Djenderal Soedirman kembali ke Yogyakarta pada 10 Juli 1949. Ia bukan hanya disambut oleh ribuan warga, namun pula diterima hangat oleh para elit politik. Hingga tahun 1973, Wartawan Rosihan Anwar menulis, "Soedirman harus kembali ke Yogyakarta untuk menghindari anggapan adanya keretakan antar pemimpin tertinggi republik."
Sekadar Catatan
Berpijak uraian di muka dapat disimpulkan bahwa Revolusi Fisik Yogyakarta sebagai kekuatan atas hengkangnya pasukan Belanda dari Indonesia. Sementara, Revolusi Fisik yang dimulai dengan perang gerilya Soedirman hingga Serangan Oemoem mampu mengubah status negara Indonesia dari terjajah menjadi merdeka seutuhnya.
Keberhasilan Revolusi Fisik Yogyakarta tidak dapat dilepaskan dengan perjuangan Djendral Soedirman dan para pejuang, semisal: Hutagalung, Bambang Sugeng, Soeharto, Sri Sultan Hamengkubuwana IX, dan lainnya. Karenanya, Sang Djenderal yang berjuang dalam kondisi sakit parah bukan hanya pantas dikenang namanya dan dicatat dalam buku sejarah perjuangan Indonesia, namun layak diteladani oleh generasi penerus.
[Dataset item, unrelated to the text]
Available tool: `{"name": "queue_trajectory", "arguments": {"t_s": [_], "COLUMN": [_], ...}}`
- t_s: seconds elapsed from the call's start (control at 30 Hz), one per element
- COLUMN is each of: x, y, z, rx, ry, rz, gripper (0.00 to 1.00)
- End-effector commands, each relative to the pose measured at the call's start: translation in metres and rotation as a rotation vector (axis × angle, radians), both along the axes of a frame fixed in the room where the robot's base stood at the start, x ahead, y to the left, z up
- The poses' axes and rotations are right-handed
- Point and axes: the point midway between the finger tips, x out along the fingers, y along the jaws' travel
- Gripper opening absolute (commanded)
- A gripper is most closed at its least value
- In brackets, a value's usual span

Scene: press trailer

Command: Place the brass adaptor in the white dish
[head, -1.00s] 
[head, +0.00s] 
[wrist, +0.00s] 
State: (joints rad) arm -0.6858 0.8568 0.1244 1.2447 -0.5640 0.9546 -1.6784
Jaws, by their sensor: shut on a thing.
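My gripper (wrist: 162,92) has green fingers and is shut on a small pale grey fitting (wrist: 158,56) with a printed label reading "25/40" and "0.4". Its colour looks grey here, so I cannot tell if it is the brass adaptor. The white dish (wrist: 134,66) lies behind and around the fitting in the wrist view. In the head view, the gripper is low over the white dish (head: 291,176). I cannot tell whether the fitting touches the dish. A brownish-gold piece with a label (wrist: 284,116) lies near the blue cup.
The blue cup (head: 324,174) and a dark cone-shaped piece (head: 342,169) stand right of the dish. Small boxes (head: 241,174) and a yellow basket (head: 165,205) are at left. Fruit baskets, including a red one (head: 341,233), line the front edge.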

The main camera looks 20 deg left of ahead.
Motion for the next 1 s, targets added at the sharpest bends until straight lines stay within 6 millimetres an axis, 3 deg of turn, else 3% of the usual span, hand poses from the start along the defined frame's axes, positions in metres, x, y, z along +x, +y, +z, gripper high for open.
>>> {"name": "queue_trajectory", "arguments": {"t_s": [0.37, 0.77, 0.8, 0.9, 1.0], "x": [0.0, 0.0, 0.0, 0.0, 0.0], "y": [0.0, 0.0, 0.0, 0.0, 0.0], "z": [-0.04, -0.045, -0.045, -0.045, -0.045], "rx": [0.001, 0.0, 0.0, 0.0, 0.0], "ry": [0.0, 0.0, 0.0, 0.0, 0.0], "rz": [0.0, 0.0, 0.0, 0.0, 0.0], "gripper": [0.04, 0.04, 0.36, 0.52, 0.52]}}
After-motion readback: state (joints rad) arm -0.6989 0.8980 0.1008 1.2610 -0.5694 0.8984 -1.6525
Dengan meneladani spirit perjuangan Djenderal Soedirman, generasi penerus niscaya akan memberikan sumbang sih pada bangsa dan negara. Bukan sebaliknya sebagai generasi cengeng yang hanya bisa menuntut bantuan yang dikucurkan oleh negara. Singkatnya, "Jangan tanyakan apa yang diberikan negara kepada kita, tetapi apa yang telah kita berikan pada negara!"